I’ve been using Alloy quite happily and recently upgraded to v3. I manually curate my content, creating the md file in Visual Studio Code and then uploading the file via Transmit FTP. This is mainy due to speed. I can duplicate a previous post, edit the content and FTP it online. However, with v3 I found my future posts weren’t publishing. I little research and conversation with Elixir highlighted that the time attribute now plays a major role. Although Alloy makes provision for setting the publish date, it doesn’t give you any option of setting the time with your md file. The publish time is automatically set from the md file’s creation date. So even though the post had the correct date set to publish, it wasn’t publishing because the file creation time was later in the day. Suffice to say, this broke my manual curation workflow. Changing the creation date on each post is a non-trivial problem in my opinion and increases the friction in workflow.
I have found a solution, hence the post here for any others who manually curate content with Alloy. It does require Keyboard Maestro. A kind user in the KM forum created a script that allows you to change the creation/modified date on any file. Marry that action to a keyboard shortcut and things are only slightly more complex.
A big shout out to the KM forum for their kind help!
You can see the thread here and download the script.
Having gone through all that, I’m sad to report that FTP does not seem to preserve file creation stamps, making this a moot point.
Alloy v3 breaks manual curation as you cannot maintain the creation time stamp of a file during FTP transfer.
Many FTP apps offer you the ability to preserve the modification date when uploading. Transmit, which is a popular FTP app, offers this in the advanced settings, here:
I take back what I said, manual curation lives! Although the online editor is growing on me!
@svsmailus Yes, the online editor is really a thing of beauty. I thought I would just create my posts manually, but fairly quickly changed to online as the experience works so well. And it’s super easy to download all posts/embeds/droplets within editor area if you want a backup.

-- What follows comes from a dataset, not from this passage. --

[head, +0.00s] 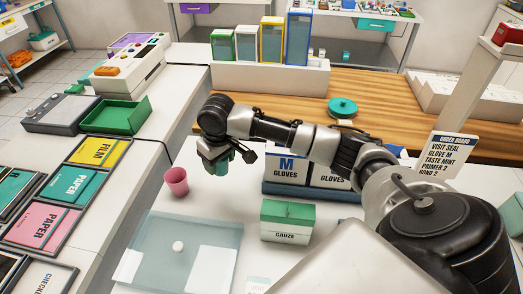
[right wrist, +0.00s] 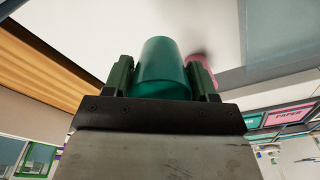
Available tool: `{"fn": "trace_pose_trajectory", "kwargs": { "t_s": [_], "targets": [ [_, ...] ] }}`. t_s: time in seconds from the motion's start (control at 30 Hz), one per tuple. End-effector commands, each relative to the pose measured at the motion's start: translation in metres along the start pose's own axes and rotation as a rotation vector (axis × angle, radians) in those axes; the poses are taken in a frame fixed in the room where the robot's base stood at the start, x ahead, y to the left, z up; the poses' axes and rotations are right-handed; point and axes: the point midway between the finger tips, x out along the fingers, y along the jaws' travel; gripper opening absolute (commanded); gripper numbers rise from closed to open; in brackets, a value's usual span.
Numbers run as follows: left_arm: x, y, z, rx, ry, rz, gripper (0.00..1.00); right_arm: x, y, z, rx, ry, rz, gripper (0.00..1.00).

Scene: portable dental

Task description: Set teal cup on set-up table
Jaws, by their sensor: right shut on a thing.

Being somewhat paranoid from my days of trying to stop people hacking my WordPress Login page, I’ve placed the online editor behind a sitelok login, which works rather well. Granted, I need to log in twice, but it’s worth my peace of mind! Only admins can get at the login page at the moment which means once I get other people editing content I can create a sitlelok editor group and only they will be able to access the blog editor. Sweet!
@svsmailus I do the same. I’m using Sitelok as almost all my websites are course websites that need to be protected. The way I use Sitelok, however, is I have it remember my login credentials: that way I don’t need to manually login as long as I visit once a week or so. I use simpler name/password for Alloy itself. But this double login seems to work quite nicely.